Chambers, though, is the Sagna replacement and a very promising one at that. He excels stepping inside as he backs off defenders and doesn’t take risks with the ball when working it down the touchline.
These strengths are sourced from his former position of central midfielder, making him the ideal balancing full-back in a back four. He’s fully capable of sliding across into a back three when Gibbs goes forward and protecting the pitch as an outside centre-back.
Arsene Wenger should be doing all he can to ensure Mertesacker is never the outside centre-back in a temporary three—he’s so slow he’d be a clear and obvious target for counterattacks—so Chambers’ mobility brings added value.
Going forward he is exceptionally limited, though, and if you thought Sagna’s final ball (between 2011-13) was poor, you’ll be flabbergasted at Chambers’ final-third inefficiencies.
While he often presents himself as an out-ball, his Southampton colleagues’ trust in him waned as the 2013-14 season wore on and he was used less and less to switch play.
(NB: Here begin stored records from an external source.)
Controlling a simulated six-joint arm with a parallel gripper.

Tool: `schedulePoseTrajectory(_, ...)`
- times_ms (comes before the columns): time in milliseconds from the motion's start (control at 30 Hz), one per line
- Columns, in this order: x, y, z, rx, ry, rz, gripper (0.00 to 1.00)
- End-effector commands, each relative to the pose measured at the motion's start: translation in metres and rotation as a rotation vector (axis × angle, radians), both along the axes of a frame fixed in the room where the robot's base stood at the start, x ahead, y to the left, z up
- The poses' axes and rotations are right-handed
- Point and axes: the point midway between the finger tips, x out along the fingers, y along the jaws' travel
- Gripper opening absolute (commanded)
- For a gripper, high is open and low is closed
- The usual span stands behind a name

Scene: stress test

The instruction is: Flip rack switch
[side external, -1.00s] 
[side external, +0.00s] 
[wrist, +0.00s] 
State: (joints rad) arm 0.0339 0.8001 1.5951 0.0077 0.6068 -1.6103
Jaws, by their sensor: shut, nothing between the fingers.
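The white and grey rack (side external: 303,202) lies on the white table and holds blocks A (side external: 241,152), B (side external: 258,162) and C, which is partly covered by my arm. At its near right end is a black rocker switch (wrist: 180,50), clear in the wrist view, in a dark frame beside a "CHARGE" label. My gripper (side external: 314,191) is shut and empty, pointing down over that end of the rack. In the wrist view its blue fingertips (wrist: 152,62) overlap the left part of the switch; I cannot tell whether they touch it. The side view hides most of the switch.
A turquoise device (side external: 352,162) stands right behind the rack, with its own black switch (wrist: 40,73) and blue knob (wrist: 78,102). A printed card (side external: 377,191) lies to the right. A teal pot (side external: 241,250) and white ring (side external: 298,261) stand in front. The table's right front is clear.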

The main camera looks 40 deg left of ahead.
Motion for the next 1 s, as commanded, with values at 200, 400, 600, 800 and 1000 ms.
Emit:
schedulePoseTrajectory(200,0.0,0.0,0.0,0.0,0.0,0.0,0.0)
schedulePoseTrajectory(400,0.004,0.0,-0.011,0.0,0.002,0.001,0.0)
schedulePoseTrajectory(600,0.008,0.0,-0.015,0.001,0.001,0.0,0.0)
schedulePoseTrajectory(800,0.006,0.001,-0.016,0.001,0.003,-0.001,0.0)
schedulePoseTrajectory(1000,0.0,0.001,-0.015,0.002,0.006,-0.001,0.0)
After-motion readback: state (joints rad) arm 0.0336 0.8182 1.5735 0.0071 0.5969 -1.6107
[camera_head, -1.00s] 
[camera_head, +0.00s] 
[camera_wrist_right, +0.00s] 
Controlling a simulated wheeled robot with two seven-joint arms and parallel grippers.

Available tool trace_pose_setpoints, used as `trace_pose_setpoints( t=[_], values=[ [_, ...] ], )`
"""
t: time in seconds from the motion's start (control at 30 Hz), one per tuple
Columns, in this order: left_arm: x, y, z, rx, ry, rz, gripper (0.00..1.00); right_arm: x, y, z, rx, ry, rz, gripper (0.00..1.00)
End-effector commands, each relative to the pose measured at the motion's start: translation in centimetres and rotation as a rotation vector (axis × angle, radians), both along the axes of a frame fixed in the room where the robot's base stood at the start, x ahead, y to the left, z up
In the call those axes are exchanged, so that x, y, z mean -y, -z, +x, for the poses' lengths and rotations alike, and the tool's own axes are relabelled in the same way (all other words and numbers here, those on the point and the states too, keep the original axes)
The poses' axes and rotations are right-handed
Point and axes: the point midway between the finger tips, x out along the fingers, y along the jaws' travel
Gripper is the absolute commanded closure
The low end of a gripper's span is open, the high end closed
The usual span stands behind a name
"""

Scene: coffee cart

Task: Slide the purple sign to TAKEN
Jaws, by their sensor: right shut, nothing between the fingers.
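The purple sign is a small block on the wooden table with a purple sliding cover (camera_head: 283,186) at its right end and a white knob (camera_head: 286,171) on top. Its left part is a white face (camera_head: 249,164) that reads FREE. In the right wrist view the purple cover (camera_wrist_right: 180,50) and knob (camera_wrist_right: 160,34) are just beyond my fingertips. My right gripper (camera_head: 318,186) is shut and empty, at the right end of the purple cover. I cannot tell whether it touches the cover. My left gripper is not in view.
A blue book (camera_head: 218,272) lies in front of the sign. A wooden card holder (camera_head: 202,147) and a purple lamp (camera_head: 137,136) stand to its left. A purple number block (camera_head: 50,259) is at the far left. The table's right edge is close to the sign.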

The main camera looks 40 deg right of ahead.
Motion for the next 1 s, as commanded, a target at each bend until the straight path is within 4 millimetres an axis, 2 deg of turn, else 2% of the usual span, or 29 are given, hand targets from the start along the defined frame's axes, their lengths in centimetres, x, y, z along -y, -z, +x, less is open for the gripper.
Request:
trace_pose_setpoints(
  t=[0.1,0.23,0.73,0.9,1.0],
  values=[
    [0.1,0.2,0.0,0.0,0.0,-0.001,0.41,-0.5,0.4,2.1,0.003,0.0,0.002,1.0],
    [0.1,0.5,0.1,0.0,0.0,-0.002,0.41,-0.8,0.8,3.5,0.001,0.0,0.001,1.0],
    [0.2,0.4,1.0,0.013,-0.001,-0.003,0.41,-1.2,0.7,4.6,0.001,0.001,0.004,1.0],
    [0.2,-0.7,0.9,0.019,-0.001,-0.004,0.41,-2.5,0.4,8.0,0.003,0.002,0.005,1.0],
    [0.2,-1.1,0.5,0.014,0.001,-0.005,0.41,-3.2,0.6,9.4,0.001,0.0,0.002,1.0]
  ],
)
He brings it down fine, but in tight spaces and when one vs. one he does struggle on the flanks.
It led to Pochettino almost exclusively trusting Luke Shaw with the ball moving forward, with Saints’ midfield often bunching over to the right (to drag markers away) in order to create space for Shaw to hare forward and initiate attacks.
But this, of course, is workable; he’s a young man thrust into a position he’s never played and he did one hell of a job to accrue 18 starts. England U-19 manager Noel Blake has suggested Chambers has a bright future at centre-back once he settles in, and there’s every chance Wenger has paid up due to his ability to play as a rotational right-sider and a backup centre-back.
His natural position, central midfield, is also an area Arsenal need to improve, so while the £15 million fee may seem a little high in the short-term, it’s not a lot if he ends up being the guy you can plug in at any position and rely on every week.
One question does prevail, though, when it comes to his 2014-15 deployment: Will Wenger use him as a balancing full-back in the big games to help protect Mertesacker or try him against weaker opposition?
Simply put, the current version of Chambers is a 19-year-old project with stunted offensive skills and could well be useless when breaking down low-blocks. He’s also not ready to assume the mantle of protector against the very best and quickest sides, giving Wenger a serious headache in the short-term.
The worries, though, don’t extend beyond his first-year role. If he ends up costing £18 million he’ll have proved worth it, and there’s a natural (ridiculous) premium on young English talent anyway.